My drive through DeLand left me with mixed feelings. It's definitely the kind of small town that has always appealed to me, with older homes on tree lined streets. I spent an hour or so exploring, driving past houses I saw online, etc. Moving there is something to think about, someday. I'm going to make more random trips in that direction, now and then, and check it out more thoroughly, because I still think it may be an affordable option for semi-retirement.
Then I came home and went for a late afternoon swim. I had our neighborhood pool all to myself, and spent 30 minutes treading water and floating, thinking about nothing. I felt so relaxed afterward, it was amazing. Wherever I move next, access to a pool is not optional. We had a house with a pool when the kids were growing up, and I am not afraid of pool maintenance - I never thought it was a big chore - but a community pool is even easier.
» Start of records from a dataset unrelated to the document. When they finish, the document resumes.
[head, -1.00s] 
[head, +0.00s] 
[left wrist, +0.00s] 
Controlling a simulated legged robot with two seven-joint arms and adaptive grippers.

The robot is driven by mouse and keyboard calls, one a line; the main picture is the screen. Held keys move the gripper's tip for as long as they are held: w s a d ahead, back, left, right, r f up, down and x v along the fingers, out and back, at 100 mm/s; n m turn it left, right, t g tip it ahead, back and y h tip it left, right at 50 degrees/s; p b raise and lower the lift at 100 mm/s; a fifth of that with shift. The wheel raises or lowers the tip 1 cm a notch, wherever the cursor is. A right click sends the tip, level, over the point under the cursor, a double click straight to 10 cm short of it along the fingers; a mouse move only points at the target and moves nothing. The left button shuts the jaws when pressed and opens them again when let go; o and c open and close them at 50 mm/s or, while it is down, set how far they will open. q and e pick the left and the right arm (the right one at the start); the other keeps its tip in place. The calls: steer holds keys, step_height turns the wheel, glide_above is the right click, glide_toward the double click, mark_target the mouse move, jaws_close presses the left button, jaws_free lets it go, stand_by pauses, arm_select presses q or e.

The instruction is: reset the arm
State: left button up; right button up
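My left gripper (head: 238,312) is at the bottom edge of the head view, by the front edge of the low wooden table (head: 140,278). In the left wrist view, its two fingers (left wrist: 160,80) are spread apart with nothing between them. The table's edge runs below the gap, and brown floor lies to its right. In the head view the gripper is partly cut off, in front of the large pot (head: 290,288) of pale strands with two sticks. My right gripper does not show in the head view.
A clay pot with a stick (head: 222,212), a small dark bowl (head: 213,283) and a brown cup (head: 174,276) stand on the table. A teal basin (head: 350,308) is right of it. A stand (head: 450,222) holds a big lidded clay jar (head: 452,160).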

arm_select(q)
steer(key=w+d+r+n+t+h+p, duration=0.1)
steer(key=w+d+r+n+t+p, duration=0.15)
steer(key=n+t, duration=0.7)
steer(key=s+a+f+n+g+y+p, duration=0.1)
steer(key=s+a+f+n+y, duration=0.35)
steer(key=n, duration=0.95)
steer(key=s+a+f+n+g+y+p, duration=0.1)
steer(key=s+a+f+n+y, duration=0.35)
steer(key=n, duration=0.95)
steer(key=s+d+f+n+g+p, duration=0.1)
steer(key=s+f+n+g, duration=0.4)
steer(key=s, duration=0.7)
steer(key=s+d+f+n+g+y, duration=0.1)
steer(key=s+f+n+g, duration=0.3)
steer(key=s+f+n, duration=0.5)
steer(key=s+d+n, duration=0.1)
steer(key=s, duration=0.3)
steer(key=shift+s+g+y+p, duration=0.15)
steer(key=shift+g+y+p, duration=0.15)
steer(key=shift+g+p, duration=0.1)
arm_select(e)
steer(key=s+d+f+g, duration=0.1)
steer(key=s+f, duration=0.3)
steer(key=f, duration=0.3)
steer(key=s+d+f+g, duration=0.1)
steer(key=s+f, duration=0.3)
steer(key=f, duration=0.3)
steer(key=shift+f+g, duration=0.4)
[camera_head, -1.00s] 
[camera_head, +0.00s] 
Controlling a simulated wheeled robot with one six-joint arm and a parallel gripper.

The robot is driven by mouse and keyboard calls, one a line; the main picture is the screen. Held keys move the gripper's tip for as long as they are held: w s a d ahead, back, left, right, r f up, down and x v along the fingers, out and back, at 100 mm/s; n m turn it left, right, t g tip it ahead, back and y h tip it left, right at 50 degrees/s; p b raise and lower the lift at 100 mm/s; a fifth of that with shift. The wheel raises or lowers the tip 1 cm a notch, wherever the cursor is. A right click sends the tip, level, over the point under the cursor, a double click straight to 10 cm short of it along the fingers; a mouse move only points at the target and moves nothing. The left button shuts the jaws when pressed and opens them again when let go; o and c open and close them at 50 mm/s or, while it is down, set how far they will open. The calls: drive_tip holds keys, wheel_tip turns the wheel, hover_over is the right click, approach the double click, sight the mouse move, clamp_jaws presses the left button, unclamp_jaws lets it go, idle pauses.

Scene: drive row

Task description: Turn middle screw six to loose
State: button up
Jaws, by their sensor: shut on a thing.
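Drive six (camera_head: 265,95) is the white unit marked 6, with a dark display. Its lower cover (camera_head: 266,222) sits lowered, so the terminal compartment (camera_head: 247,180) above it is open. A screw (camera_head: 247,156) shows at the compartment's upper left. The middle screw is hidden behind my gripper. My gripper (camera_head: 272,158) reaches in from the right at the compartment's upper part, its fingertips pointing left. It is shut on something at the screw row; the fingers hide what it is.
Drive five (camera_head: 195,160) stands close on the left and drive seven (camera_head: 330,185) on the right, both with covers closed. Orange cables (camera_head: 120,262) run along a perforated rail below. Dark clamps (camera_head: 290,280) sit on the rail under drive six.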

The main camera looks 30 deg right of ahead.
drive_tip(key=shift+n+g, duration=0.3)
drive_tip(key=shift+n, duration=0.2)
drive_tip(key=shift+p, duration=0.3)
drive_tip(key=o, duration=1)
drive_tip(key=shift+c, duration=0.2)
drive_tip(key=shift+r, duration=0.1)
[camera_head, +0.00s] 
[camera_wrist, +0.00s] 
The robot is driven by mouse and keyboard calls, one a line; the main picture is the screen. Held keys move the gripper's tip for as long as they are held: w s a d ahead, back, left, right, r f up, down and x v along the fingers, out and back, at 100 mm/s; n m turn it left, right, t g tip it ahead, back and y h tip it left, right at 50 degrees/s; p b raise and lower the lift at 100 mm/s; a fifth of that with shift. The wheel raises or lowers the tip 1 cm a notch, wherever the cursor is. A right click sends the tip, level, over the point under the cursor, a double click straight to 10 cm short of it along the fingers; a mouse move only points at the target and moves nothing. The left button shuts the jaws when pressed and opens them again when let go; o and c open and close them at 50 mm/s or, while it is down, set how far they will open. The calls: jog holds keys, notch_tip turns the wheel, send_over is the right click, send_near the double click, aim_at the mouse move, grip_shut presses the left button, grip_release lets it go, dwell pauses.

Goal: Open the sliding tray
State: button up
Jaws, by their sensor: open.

Few of those charming downtown houses have pools, and a community pool means living in a newer subdivision with a homeowners' association and amenities. Charm vs. convenience, just one of the many elements of this decision. Good thing I don't have to make it for quite a while.
Right now, my focus needs to be on the here and now. I have a tendency to be restless and dissatisfied with what I have, and am always looking for something different/better. I know this about myself, and when I see myself doing it I have to reel myself in. I do need a long range plan for semi-retirement. I know from my financial situation that I'll always be working, at least part time, and it's time to at least start outlining a plan, but I need to take my time.
Meanwhile, a random conversation with a new employee at the office made me feel better, at least saner, about my job situation. There's an old guard/new people phenomenon at work - the old guard just accepts the "way we do things," carries a lot of information around in their heads, and doesn't think it's odd that there is so little interdepartmental communication and no systems. The new people are just boggled by how hard it is to get anything done, and we started joking about planning a revolution, and introducing the old guard to the concept of checklists and systems and procedures. It's odd how shared frustration made us all feel better. It didn't fix anything, but just knowing "It's them, not us," helps.